As we know, Silicon Valley is home to the majority of the Unicorns in the world, partly because that is where over 43% of the global venture capital is deployed. It's impressive that this small geographic area has such wide impact to largest economy in the world. Evidence suggests that venture capital has had direct impact on the national economy in the United States by producing one fifth of the public companies and growing. No wonder so many economic indexes that measure economic productivity and competitiveness use the amount of venture capital as one of the key indicators. Because of this, over the last decade, many national and local government policy makers across the globe have implemented polices to drive more venture capital, mainly through subsidized capital or tax credits. There is no better example of this than the Chinese government, according to Bloomberg China has made a major push to increase the amount of venture capital available--from $44 billion to $336 billion--hoping to increase its rate of economic growth.
Is this smart economic policy? Is government support for venture capital the most optimal way to generate jobs? The research on government supported venture capital has been very mixed so far. While venture capital (VC) in the United States has had a positive impact on economic growth and job creation, the history of government creating a VC industry like Silicon valley is negative.
Is there another answer?
Several economic studies on entrepreneurship development and job creation focused on Gazelles, which are generally firms where revenues are growing at 20% annually. While there might be some overlap between Gazelles and Unicorns, for the most part these are different creatures. The big difference is how these two creatures are measured; while one is measured on market valuation, the other is measured by revenue growth. This difference is important because these indicators can often influence the entrepreneurs in different ways. A Unicorn will focus on shareholder value while a Gazelle focuses on driving customer value. The Inc. 5000 (which is the best indicator of Gazelles in the US) highlights an overlap of only about 6.5% of the fastest-growing companies in the US ever used venture capital. For the most part the vast majority of Gazelles in the United States and around the world don't use venture capital to grow.
Another big difference is that there are fewer than two hundred Unicorns in the world while there are hundreds of thousands of Gazelles. Many Unicorn founders feel the only option is to locate themselves near centers of venture capital, like Silicon Valley. In fact, over half of U.S. Unicorns' founders were born outside of the U.S. and many felt obligated to move to Silicon Valley. There are small growing number of VCs, such as 500 startups who are taking Silicon Valley venture capital around the globe instead of the globe moving its founders to Silicon Valley.
Founders of Unicorns or Gazelles have different backgrounds. For example Y-Combinator, probably one of the most famous Unicorn accelerators, wants to have founders who are young, are friends (or at least have a relationship), and are not from the industry they are developing products for. Meanwhile, the book the Founders Dilemma say most growth companies (Gazelles) don't have friends as founders, are often older and have experience in the industry they are going into.
If governments truly want to use entrepreneurship to create jobs, it should focus on Gazelles, which means they should focus on opening up their own local markets. Usually this starts with governments looking internally at their own procurement policies. In many of the countries I work in, 40% to 70% of the economy is controlled by the government.
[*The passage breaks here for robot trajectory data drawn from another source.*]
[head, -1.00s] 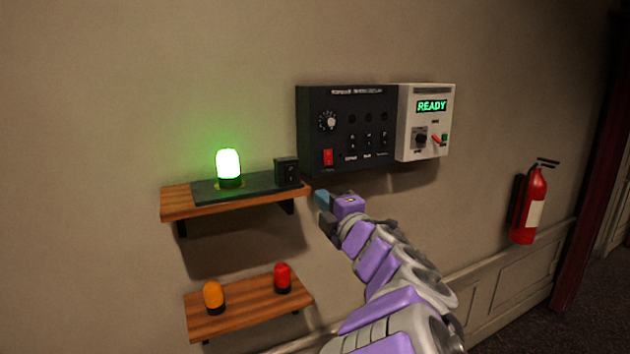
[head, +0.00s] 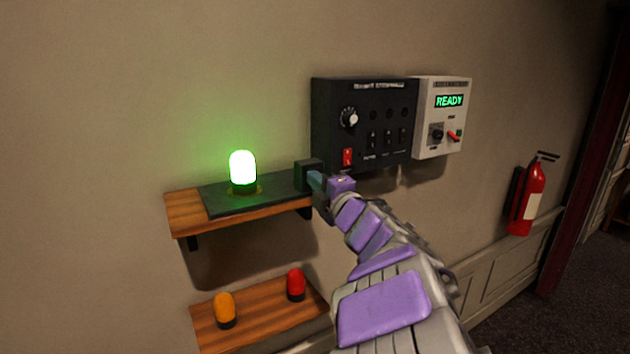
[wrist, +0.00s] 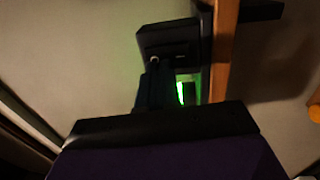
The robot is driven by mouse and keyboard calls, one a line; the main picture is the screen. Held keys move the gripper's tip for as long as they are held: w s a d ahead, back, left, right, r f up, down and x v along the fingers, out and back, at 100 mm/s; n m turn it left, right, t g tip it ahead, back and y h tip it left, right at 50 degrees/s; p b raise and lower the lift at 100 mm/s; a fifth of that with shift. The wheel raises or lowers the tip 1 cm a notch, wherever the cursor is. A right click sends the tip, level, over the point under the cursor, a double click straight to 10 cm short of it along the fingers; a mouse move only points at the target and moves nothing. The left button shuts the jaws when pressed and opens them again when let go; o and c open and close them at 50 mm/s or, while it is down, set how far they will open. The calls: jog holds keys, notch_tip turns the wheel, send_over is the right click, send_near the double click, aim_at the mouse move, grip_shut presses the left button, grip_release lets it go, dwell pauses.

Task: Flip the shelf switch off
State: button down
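The shelf switch is a small black box (head: 304,176) at the right end of the upper shelf, on the same dark base as a lit green lamp (head: 243,172). My gripper (head: 318,190) is at the right side of the switch box and partly covers it. In the wrist view the switch box (wrist: 168,46) shows its dark face just beyond my gripper (wrist: 156,78). The fingertips are at or very close to that face; I cannot tell whether they touch it. The fingers are dark and overlap, so their opening is unclear. The rocker's position is not readable.
The wooden upper shelf (head: 185,213) holds the lamp's base. A lower shelf (head: 262,325) carries an orange lamp (head: 224,309) and a red lamp (head: 296,284). A black panel (head: 335,125) and a white box reading READY (head: 427,120) hang above right. A fire extinguisher (head: 526,200) hangs farther right.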

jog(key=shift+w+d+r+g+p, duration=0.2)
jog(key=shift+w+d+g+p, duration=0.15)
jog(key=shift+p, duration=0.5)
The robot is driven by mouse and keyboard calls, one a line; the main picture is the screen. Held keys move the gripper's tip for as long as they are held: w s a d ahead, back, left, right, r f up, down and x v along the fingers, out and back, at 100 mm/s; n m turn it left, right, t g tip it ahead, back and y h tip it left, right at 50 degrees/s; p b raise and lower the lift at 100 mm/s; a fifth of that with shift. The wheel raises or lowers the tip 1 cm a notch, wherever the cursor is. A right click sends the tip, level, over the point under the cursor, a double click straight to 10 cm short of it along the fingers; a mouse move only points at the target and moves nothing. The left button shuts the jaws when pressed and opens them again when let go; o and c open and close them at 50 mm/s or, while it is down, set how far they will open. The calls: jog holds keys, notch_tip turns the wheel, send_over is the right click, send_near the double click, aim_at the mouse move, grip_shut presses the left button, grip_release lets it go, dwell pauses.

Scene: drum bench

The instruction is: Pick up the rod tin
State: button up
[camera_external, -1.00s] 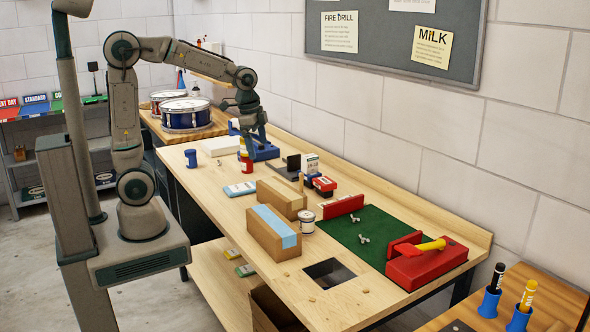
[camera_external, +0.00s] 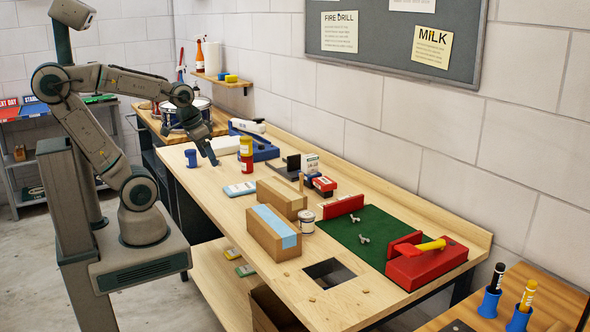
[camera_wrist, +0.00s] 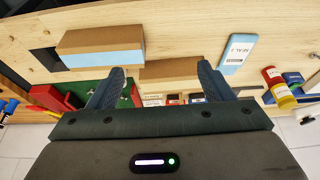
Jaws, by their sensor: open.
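A round white tin with a dark lid (camera_external: 305,221) stands upright on the bench beside the cardboard boxes. A red and yellow can-like stack (camera_external: 246,157) stands farther back; it also shows at the right of the wrist view (camera_wrist: 283,96). The labels are too small to tell which is the rod tin. My gripper (camera_external: 211,157) is above the bench's left edge, left of the red and yellow stack and apart from both. In the wrist view my gripper (camera_wrist: 161,69) has its fingers wide apart with nothing held between them.
A cardboard box with a blue strip (camera_external: 273,233) and a plain box (camera_external: 281,197) stand mid-bench. A light-blue packet (camera_external: 240,189) lies nearby. A blue cup (camera_external: 191,158) stands by the left edge. A green mat (camera_external: 365,237) and red vise-like block (camera_external: 427,265) are right. The bench has a square opening (camera_external: 330,273).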

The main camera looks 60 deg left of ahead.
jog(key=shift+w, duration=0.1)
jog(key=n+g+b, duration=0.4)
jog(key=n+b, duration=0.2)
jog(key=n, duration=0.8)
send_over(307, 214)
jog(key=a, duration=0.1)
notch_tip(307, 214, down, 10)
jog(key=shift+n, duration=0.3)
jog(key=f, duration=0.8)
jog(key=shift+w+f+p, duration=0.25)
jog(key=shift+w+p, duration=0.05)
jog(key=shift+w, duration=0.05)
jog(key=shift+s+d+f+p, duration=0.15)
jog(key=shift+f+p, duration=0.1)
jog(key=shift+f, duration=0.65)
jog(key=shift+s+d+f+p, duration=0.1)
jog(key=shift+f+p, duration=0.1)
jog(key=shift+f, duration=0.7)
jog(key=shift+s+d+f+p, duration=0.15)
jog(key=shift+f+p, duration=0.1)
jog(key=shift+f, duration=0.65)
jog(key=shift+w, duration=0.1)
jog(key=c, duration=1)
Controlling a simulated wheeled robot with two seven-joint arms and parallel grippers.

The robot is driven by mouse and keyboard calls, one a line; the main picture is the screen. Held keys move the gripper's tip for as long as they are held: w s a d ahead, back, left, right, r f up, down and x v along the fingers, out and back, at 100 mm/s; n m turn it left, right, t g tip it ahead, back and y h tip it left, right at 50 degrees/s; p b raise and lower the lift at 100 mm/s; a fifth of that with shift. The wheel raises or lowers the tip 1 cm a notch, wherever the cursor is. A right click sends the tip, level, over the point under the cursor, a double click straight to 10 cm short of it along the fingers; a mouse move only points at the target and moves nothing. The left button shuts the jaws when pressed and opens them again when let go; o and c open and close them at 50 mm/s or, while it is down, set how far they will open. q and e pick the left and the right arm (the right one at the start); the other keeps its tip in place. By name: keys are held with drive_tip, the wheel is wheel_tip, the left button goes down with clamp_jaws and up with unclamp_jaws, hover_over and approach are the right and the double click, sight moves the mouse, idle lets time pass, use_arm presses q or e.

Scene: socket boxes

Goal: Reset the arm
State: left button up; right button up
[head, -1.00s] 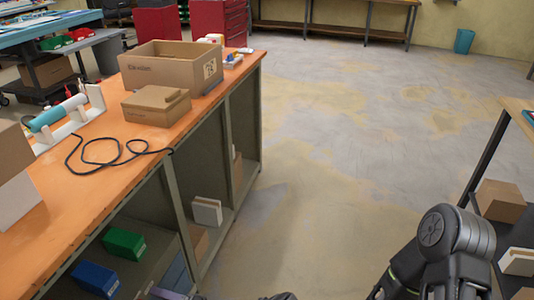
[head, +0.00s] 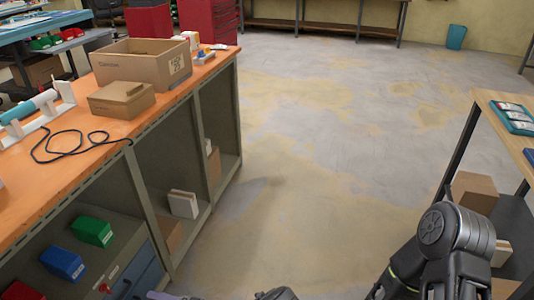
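My right arm (head: 447,250) shows at the lower right in the head view, dark grey and bent, with its elbow upward. Its gripper is out of the picture. A small dark part of mine shows at the bottom edge, left of the right arm. My left gripper is not in view either. No arm is touching the workbench or the shelf in what I see.
An orange-topped workbench (head: 62,189) runs along the left, with an open cardboard box (head: 138,72), a smaller closed box (head: 121,100) and a black cable (head: 62,152). A shelf with a wooden top (head: 493,118) stands at the right. The floor (head: 310,150) between is clear.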

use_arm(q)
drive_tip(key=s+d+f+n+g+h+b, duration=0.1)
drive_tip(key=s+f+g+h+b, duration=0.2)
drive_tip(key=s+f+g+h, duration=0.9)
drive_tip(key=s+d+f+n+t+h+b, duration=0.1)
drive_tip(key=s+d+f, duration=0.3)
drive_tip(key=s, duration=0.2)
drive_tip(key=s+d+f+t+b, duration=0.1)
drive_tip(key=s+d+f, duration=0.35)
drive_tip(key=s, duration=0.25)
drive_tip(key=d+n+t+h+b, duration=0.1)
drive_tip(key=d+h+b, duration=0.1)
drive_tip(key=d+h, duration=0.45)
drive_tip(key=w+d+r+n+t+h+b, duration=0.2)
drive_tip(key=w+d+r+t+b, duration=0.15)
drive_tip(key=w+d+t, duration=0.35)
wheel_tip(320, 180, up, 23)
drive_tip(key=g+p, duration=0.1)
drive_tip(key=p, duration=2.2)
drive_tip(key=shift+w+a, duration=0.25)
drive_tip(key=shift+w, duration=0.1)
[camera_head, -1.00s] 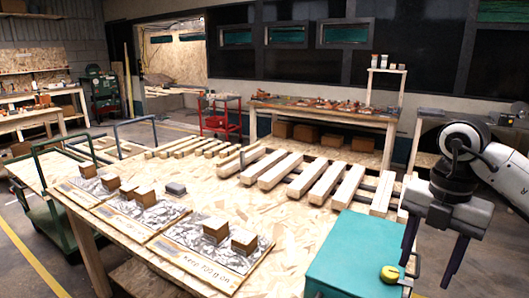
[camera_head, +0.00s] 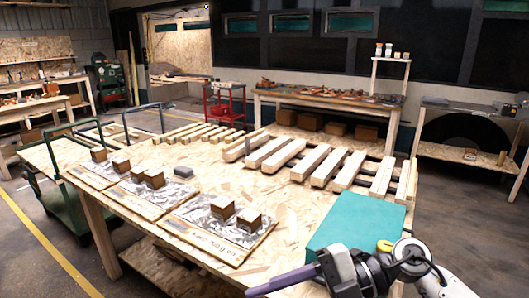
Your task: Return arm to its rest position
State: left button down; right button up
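My right arm comes in from the bottom right corner. Its gripper (camera_head: 282,281) is low in the picture, in front of the table's near edge, with the fingers pointing left. Only one dark purple finger shows clearly, so the gap between the fingers cannot be judged. No object shows at the fingertip. A teal box (camera_head: 350,228) is just behind the wrist. A yellow item (camera_head: 384,246) on it is partly hidden by the arm. My left gripper is not in view.
The wooden table (camera_head: 290,210) holds printed boards with small wooden blocks (camera_head: 222,208) on the left and a dark grey block (camera_head: 183,172). A row of wooden slats (camera_head: 325,167) lies at the back right. A green cart (camera_head: 58,200) stands at the left.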

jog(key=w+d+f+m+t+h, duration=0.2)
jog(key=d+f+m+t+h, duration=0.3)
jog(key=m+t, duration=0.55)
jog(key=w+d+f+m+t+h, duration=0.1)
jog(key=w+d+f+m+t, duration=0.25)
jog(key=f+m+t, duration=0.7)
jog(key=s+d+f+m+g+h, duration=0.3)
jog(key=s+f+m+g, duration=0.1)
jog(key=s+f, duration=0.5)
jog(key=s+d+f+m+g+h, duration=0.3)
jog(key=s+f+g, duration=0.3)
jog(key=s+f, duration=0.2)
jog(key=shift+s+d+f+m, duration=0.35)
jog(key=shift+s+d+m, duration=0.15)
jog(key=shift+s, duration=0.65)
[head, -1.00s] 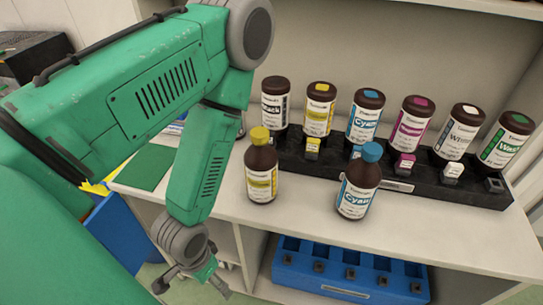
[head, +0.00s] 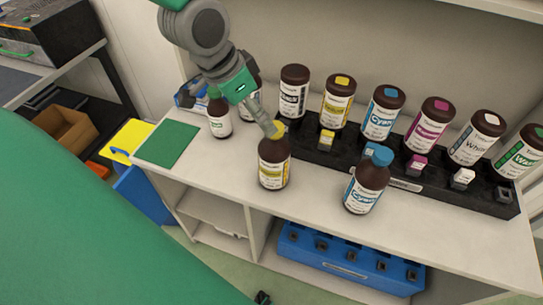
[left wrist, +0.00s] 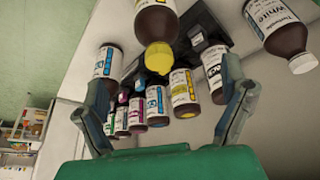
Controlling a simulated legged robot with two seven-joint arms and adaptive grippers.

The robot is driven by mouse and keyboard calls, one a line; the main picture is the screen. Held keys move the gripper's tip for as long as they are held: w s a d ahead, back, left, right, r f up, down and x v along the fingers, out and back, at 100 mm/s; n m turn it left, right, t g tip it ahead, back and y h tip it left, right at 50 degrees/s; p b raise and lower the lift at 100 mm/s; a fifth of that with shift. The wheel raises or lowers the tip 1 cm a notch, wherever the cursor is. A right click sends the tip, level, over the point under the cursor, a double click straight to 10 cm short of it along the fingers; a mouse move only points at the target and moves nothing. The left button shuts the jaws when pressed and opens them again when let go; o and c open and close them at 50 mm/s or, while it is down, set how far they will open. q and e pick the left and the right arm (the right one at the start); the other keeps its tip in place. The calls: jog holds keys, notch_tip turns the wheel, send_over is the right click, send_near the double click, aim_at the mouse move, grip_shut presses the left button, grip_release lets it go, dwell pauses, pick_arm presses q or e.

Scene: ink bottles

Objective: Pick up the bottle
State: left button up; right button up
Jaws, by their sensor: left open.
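A brown bottle with a yellow cap and yellow label (head: 274,165) stands upright near the shelf's front. A brown bottle with a blue cap and Cyan label (head: 365,188) stands to its right. My left gripper (head: 265,122) is open, coming down from the upper left at the yellow cap. One finger overlaps the cap in the head view; I cannot tell whether it touches. In the left wrist view, the yellow-capped bottle (left wrist: 157,20) appears upside down, its cap centred in the gap between the spread fingers (left wrist: 168,80). My right gripper is not in view.
A green mat (head: 167,143) lies at the shelf's left end. A blue rack (head: 350,270) sits below.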

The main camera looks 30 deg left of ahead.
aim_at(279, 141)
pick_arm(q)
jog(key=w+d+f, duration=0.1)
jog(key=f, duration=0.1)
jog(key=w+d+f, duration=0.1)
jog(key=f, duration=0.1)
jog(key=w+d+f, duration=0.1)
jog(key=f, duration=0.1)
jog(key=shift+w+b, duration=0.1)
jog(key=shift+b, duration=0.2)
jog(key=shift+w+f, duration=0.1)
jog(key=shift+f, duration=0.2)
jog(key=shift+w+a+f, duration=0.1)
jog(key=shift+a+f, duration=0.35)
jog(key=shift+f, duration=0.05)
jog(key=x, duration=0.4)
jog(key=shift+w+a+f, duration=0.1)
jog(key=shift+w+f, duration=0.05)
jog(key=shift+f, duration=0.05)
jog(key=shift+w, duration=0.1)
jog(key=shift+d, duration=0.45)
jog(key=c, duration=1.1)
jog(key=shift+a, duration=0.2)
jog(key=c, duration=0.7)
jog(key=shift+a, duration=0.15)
Government controlled sections of the economy are usually markets new entrepreneurs cannot penetrate which in turn limits economic growth in these countries. The United States is one of the better examples on government procurement (although not perfect) which is open to Gazelles. Government services are the 8th most popular sector for the Inc. 5000. One of the reasons for the success is the U.S. Government not only has procurement goals for small businesses but the Small Business Associations (SBA) are tasked with advocating in the different government agencies to ensure the US reaches its goal.
An economy needs good economic governance where political leadership is separated from business leadership. I usually find government policies on market structures to be traditionally the biggest constraints for Gazelles. In countries where government leaders have close relationships with business, market barriers are created for new entrepreneurs. This includes countries that still protects State Owned Entities (SOEs), or where political leadership has major ownership of private business. The economic governance of these relationships typically focuses on government leaders protecting their existing unproductive businesses by blocking opportunities for new entrepreneurs to enter the market place.
While Unicorns and VC's that back them are a big part of America's entrepreneurial success, government should instead focus their attention on Gazelles which have had a bigger impact on economic growth and job creation. If other countries want to follow U.S. entrepreneurial success they need to stop doing the easy things by supporting a VC fund, but do the hard things and open their markets so entrepreneurs have access to them.